A question was raised regarding the Audience Demand Assessment on page 16 of the review. It was asked whether the profiles included in the Assessment were standard across the industry and whether these were suitable in a local context.


One Member raised a concern about the financial information on page 20 of the review. The Member was unsure as to why the spend of 2019/20 was being compared to the budget of 2018/19. Other concerns were raised regarding the programme costs outlined on pages 23 – 26 of the review, with one Member noting that when added up these costs did not match the table presented on page 21.


Mr Rushton responded by stating that SLC had not attempted to reconcile the programme costs with overall costs, and that marginal staff costs, not total costs, had been analysed. He stated that the contribution to fixed costs was missing, hence the difference.


One Member asked for evidence to support Mr Rushton’s statement that the Council invested heavily in arts and culture compared to most District Councils.


Another Member asked why only one elected Member had been involved in the review as a consultee. It was also asked why the Trade Unions had not been engaged with at an earlier stage than they had.


In reference to the review stating the benefits of externalising venues to reduce existing subsidies, it was asked as to why no potential negatives of pursuing this option were listed. One Member asked how externalising the services would bring the provision of arts and leisure closer to the Council. Reference was made to the fact that the operational deficit had already been cut by 10%. It was requested that SLC provide the estimated full costs of Options 1 and 2 as listed in the review, as well as the impact on existing successful festivals if these routes were pursued.


Members discussed the features of a Trust Model rather than in-house operation. Reference was made to the operation of the Council’s leisure centres through a Hybrid Trust Model. It was noted that the Arts would always be subsidised to a degree.

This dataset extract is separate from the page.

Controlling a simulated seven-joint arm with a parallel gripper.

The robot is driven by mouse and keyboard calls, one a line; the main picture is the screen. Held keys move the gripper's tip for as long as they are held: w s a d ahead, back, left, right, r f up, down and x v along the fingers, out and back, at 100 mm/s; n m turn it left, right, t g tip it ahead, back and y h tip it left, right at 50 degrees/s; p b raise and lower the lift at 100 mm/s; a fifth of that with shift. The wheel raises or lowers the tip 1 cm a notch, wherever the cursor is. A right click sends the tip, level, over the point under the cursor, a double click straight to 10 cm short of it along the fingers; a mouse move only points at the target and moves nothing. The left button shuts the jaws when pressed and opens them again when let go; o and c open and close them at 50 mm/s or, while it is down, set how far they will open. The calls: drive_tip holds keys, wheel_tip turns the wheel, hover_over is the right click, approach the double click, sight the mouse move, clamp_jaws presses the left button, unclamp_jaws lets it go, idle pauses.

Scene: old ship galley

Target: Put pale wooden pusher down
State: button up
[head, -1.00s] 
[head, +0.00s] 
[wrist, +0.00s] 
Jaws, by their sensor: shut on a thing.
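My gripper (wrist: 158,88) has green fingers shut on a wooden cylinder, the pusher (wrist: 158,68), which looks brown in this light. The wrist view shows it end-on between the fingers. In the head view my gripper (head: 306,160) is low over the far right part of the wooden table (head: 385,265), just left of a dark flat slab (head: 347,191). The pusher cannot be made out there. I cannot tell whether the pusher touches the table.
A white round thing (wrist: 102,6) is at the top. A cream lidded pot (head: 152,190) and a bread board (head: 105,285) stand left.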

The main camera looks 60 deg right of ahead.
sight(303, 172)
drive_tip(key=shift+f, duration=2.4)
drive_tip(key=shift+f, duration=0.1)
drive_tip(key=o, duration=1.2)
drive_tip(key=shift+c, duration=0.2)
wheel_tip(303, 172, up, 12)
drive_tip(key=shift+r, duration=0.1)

Some Members raised concerns about the recommendation of adopting a Trust Model. One Member stated that it might be appropriate not to have centralised services, as the District was large and the different art centres were each diverse and had different needs. It was suggested that other solutions could be looked at, and that services could be improved but should reflect the needs of the community.


One Member raised concerns about the prospect of increased centralisation. The idea that services were working independently was questioned, as it was stated that they had shared ticketing and marketing. It was noted that some roles, for example arts marketing, were specialist roles and therefore should not be centralised.

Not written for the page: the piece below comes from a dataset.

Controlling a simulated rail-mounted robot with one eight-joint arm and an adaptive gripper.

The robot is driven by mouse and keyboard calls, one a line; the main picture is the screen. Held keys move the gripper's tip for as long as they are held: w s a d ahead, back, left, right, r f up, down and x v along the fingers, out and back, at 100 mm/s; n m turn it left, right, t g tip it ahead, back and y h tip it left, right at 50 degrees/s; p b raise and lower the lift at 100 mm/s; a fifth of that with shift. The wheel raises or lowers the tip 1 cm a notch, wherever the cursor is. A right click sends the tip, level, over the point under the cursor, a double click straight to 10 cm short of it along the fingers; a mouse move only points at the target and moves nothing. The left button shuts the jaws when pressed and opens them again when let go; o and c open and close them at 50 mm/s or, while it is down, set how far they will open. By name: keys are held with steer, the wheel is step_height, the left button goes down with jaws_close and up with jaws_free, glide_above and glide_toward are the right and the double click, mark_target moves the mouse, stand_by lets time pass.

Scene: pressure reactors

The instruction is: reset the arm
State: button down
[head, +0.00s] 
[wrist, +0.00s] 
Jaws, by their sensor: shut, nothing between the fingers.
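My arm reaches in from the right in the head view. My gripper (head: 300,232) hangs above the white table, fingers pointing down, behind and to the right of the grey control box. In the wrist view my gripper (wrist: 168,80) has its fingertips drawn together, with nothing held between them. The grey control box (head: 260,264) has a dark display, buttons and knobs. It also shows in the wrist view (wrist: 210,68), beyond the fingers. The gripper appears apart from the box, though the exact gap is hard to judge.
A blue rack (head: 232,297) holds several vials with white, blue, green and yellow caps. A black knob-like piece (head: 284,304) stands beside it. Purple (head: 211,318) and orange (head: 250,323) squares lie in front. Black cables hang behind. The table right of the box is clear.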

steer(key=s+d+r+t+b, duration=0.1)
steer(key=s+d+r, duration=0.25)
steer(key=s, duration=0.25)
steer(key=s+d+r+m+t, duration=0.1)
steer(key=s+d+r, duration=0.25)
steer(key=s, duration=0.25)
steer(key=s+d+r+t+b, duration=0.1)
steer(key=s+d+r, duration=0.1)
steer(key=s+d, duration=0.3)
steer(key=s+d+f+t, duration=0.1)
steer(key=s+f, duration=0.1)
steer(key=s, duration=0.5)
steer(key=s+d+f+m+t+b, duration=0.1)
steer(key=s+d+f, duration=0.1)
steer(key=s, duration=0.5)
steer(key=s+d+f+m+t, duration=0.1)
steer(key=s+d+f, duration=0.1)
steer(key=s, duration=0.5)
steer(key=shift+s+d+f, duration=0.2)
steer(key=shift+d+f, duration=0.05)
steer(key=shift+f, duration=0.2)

Mr Rushton advised that whilst there were other funding streams available, generally most charities would be more comfortable funding a Trust than a Council.


The Chairman of the Committee asked what research SLC had undertaken in terms of the Deepings Literary Festival, in response to the statement that this money would be better spent helping reluctant readers.

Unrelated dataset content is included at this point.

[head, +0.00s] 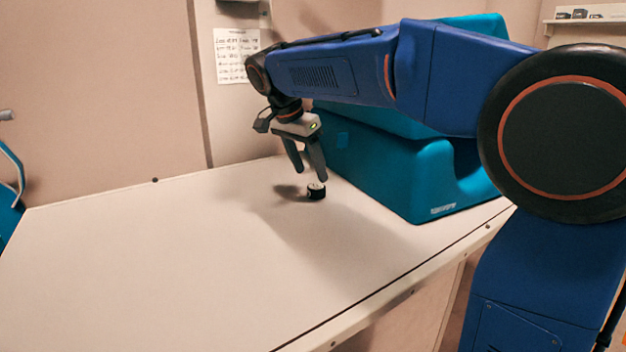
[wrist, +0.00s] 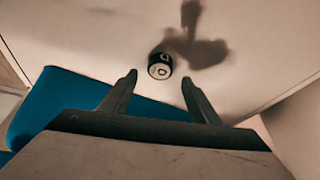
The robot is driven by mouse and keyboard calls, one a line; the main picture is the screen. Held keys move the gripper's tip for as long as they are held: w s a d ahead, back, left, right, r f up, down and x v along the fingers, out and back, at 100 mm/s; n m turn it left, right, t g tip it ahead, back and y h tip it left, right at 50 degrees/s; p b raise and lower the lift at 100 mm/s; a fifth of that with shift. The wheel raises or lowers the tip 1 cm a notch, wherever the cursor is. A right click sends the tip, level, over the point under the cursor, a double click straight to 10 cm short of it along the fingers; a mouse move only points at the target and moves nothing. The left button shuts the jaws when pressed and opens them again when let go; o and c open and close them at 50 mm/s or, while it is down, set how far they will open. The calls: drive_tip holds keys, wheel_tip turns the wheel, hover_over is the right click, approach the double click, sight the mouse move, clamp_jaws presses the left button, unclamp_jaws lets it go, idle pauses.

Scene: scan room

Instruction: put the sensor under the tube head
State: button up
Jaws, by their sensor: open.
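A small black round piece with a white top, which I take for the sensor (head: 316,191), stands on the pale table (head: 150,260). My gripper (head: 311,175) is open and empty, pointing down just above it. In the wrist view the sensor (wrist: 160,66) shows a dark ring mark on its white top. It lies just beyond the gap between the two fingertips (wrist: 160,77), apart from both. I cannot make out the tube head for sure in either view.
A large teal block (head: 385,180) stands on the table right beside my gripper, with a hollow at its right end. The left and front of the table are clear. A printed sheet (head: 236,55) hangs on the back wall. Part of a teal chair (head: 10,190) shows at the left edge.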

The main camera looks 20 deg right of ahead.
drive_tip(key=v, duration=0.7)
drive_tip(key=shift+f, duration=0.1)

The Leader of the Council stated that it was too premature to consider adopting a Trust Model. The necessary engagement process with all centres as part of this would be an extensive piece of work, and the Committee should focus on the short-term recommendations outlined in the review first.


The Interim Director for Finance advised that the operation from venues as tangible assets was an expensive model and that the cost of capital for the Council was tied up in the respective facilities. Difficult choices would need to be made by the Council regarding where it placed its finances going forward, and every part of the Council would need to be reviewed in this context.


One Committee Member stated disappointment that the review had been conducted without the engagement of staff, community groups and service users. It was agreed by Committee Members that any review needed to be holistic and should involve all those who used the facilities.


The Cabinet Member for Culture and Visitor Economy responded that staff working in the arts centres had been consulted as part of the review.


Reference was made to the Mental Health Challenge which had been adopted by the Council at the last Full Council meeting. It was noted that cultural assets, such as the arts centres, had a positive impact on the mental health of staff and service users. Reference was made to Kent Council having allocated £4million to arts funding by recognising this impact.


One Committee Member expressed that the delivery of arts should not be centred on profit.


It was asked whether Stamford Councillors could be included in any decision-making around the Stamford Arts Centre.


Councillors discussed that any decisions made should not be rushed, and that accuracy and certainty were key. It was noted that members of the public should be engaged with as part of any decision-making-process.


It was noted that any savings made as a result of a potential restructure would be recurring. One Member requested that officers provide an indication regarding the payback period of any savings made.


The Director for Finance advised that this could not be pre-empted, but that the normal payback period was less than three years.


Mr McCabe, a volunteer at Stamford Arts Centre, expressed that he was unhappy with the review and the way it had been conducted, stating that he did not believe it offered value for money. He referenced to gaps in the revenues listed in the review and questioned as to why major users of Stamford Arts Centre had not been consulted.


Exclusion of the Press and Public


It was agreed to exclude the press and public from the meeting during the discussion of the following item of business due to the likelihood that information that was exempt under paragraph 3 of Schedule 12A of the Local Government Act 1972 (as amended) because it contained information relating to the financial or business affairs of any particular person (including the authority holding that information).


The Committee discussed the two alternative staffing options as recommended in the review.


The centralisation of communications in order to create savings was discussed. 


A question was raised regarding changing job descriptions under a potential adoption of an alternative staffing option. The Director of Growth and Culture advised that a review was needed around job descriptions in the arts service. It was noted that job descriptions would need to be a critical part of any restructure.


One Member suggested that volunteers could be encouraged to take on casual roles, with specialist roles maintained as paid.




·         For officers to return to the Committee on 8th September with the proposed future structure

·         Over the next year individually review the three centres (Bourne, Grantham and Stamford), with a view to determining a future operating model. This approach would result in Officers presenting information to enable the Council to decide what it wanted from arts, culture and events services in terms of objectives, who to target and the development of key performance indicators

·         At the appropriate time, prepare an arts and culture strategy to clarify exactly what it is the Council wishes to achieve

·         For officers to return to the Committee during the course of the next year with more detail regarding the different ways the arts services could be delivered in the future.




1.    That the Culture and Visitor Economy Overview and Scrutiny Committee note the independent Arts, Culture and Events Service Review.


2.    That the Culture and Visitor Economy Overview and Scrutiny Committee support the Arts, Culture and Events Service Review being presented to Cabinet for further consideration in September 2021.




The Chairman closed the meeting at 13:16.